(INSTRUCTIONS FOR THE TASK) Collect all lines containing the word "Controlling" from the data.
-- Start --
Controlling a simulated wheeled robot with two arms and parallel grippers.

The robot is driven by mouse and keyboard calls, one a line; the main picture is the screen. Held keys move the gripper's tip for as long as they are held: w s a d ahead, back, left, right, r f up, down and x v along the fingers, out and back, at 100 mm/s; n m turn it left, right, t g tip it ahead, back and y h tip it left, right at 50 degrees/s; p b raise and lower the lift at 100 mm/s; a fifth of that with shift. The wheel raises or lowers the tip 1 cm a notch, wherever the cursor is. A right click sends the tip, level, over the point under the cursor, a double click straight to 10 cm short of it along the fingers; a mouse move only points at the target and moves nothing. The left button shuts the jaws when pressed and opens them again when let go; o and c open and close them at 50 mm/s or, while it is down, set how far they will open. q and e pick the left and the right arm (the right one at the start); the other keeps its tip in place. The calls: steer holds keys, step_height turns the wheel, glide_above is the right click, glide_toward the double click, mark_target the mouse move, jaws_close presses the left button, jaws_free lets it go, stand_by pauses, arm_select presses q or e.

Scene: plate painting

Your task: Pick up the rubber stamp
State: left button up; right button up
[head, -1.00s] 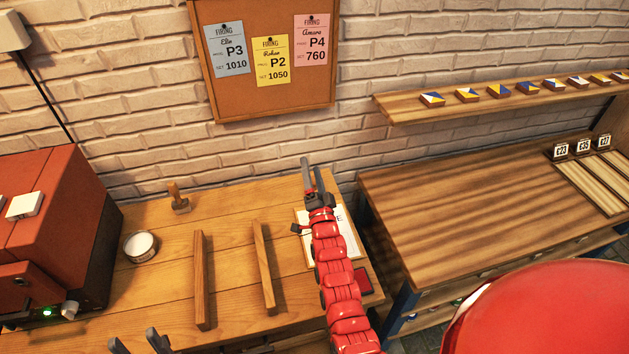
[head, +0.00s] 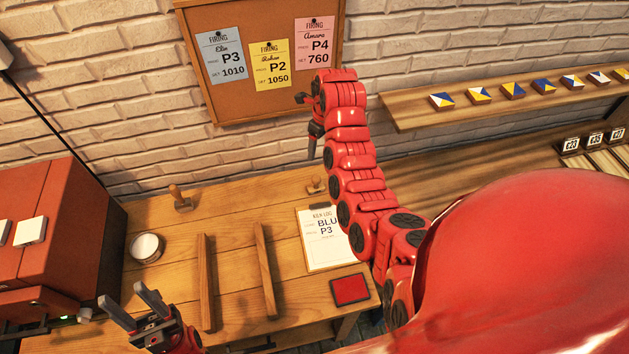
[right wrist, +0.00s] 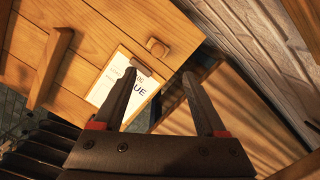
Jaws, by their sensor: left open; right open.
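Two small wooden objects with knob handles, shaped like rubber stamps, stand on the workbench. One (head: 181,198) is at the back left; the other (head: 315,186) is at the back right, just behind the clipboard. My right gripper (head: 312,155) is open, pointing down above the back-right one and apart from it. In the right wrist view that stamp (right wrist: 157,47) shows just past the open fingertips (right wrist: 159,73), roughly centred between them. Its base is hard to make out. My left gripper (head: 121,294) is open and empty at the front left of the bench.
A clipboard (head: 318,252) and a red ink pad (head: 350,289) lie on the bench's right. Two wooden bars (head: 264,270) lie mid-bench. A white round pot (head: 145,247) and a red-brown kiln (head: 60,225) are at left. A brick wall stands close behind.

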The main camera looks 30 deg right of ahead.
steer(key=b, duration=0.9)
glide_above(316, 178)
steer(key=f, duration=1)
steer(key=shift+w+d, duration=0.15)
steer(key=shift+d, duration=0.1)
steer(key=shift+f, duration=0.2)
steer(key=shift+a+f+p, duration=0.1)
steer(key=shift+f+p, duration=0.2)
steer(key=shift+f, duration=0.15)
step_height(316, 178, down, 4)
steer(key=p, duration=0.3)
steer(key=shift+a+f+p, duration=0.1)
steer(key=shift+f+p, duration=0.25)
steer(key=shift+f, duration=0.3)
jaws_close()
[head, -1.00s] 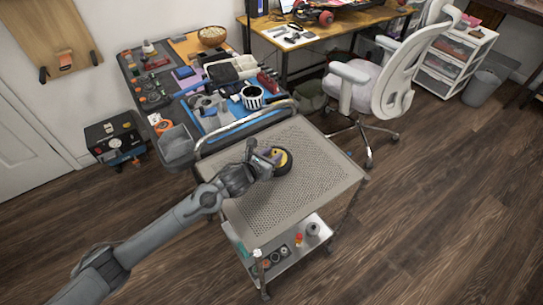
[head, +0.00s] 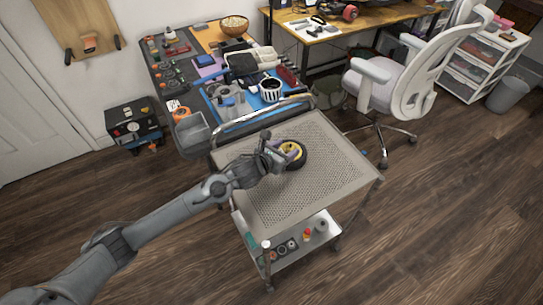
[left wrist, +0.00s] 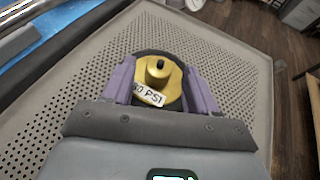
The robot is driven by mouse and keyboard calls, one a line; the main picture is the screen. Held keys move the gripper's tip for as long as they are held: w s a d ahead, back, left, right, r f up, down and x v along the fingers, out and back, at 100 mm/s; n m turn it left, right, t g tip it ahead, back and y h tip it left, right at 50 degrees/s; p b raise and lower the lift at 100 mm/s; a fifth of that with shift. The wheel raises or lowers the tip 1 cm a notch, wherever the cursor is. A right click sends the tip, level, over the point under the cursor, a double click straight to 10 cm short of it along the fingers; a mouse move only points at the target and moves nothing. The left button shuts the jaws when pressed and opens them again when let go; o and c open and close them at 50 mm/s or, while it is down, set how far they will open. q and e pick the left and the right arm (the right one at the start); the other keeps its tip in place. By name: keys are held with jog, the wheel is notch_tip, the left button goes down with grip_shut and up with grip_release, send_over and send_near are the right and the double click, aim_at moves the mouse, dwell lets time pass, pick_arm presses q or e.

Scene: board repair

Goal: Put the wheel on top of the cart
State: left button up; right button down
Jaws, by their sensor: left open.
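The wheel (head: 297,158) has a black tyre and a yellow hub. It is at the perforated top shelf of the grey cart (head: 325,150), towards its back half. In the left wrist view the wheel's yellow hub (left wrist: 158,82), marked "30 PSI", is between the purple fingers of my left gripper (left wrist: 160,85). The black tyre shows behind the hub. My left gripper (head: 281,153) is open around the wheel; finger contact is not clear. My right gripper is not in view.
The cart's lower shelf (head: 288,248) holds several small items. A cluttered workbench (head: 180,85) stands behind the cart's handle. A white office chair (head: 400,90) is at the back right. The top shelf around the wheel is clear.

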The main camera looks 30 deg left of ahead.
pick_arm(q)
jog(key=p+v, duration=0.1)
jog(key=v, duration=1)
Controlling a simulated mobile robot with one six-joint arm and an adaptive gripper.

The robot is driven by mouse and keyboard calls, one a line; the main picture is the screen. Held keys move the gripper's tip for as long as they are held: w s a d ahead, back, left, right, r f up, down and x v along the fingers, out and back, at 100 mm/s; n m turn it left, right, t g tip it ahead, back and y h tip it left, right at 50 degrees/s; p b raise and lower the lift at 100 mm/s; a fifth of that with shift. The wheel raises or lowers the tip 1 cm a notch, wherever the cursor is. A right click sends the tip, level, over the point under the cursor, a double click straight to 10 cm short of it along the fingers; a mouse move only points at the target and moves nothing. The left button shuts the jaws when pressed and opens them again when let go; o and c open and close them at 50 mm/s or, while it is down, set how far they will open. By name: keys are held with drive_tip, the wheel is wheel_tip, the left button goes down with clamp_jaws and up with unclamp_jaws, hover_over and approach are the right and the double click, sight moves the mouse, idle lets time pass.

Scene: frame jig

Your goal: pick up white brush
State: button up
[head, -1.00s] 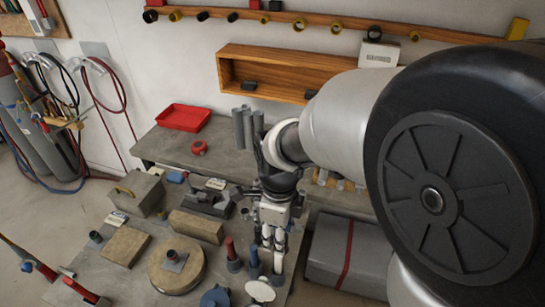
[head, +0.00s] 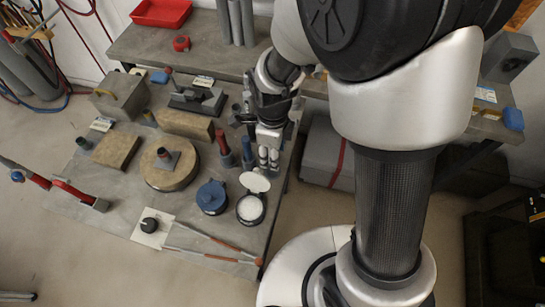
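I cannot make out a white brush for certain in the head view. My gripper (head: 268,158) points down over the right part of the near grey table, with two pale fingers side by side. The picture is too small to show whether they are apart or closed, or whether anything is between them. Just left of it stand an upright red-handled tool (head: 222,143) and a blue upright tool (head: 247,150). Below it in the picture is an open round tin (head: 250,209) with white contents, its pale lid (head: 255,182) tilted up behind.
A blue round tin (head: 211,197) stands left of the open tin. A round wooden block (head: 168,172), a rectangular block (head: 116,149) and a black flat tool (head: 196,101) fill the left. A black knob on a white plate (head: 149,225) and long red-tipped rods (head: 211,240) lie at the front.

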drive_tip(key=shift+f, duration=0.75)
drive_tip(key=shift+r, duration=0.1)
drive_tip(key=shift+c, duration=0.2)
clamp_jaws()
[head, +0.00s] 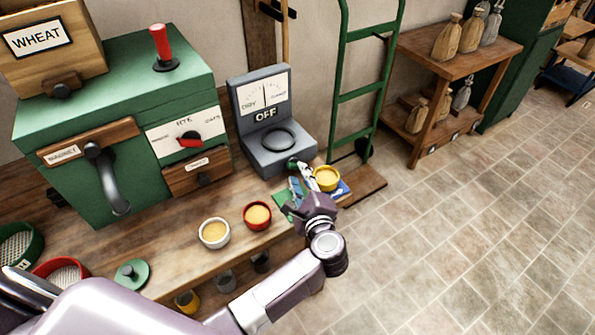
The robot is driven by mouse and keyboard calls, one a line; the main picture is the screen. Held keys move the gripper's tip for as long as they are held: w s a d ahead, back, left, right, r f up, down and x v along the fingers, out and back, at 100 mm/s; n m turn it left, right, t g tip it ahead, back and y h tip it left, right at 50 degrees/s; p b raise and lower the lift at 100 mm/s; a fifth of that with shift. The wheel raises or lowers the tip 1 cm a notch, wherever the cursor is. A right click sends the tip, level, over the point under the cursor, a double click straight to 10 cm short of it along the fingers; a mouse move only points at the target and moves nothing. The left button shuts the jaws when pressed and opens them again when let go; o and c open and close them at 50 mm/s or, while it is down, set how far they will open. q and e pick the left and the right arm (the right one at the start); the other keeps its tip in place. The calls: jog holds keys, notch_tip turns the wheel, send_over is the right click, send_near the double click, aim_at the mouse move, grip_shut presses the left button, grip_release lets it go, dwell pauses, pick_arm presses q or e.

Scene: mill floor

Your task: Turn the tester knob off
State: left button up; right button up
-- End --
(FULL SOLUTION)
Controlling a simulated wheeled robot with two arms and parallel grippers.
Controlling a simulated mobile robot with one six-joint arm and an adaptive gripper.

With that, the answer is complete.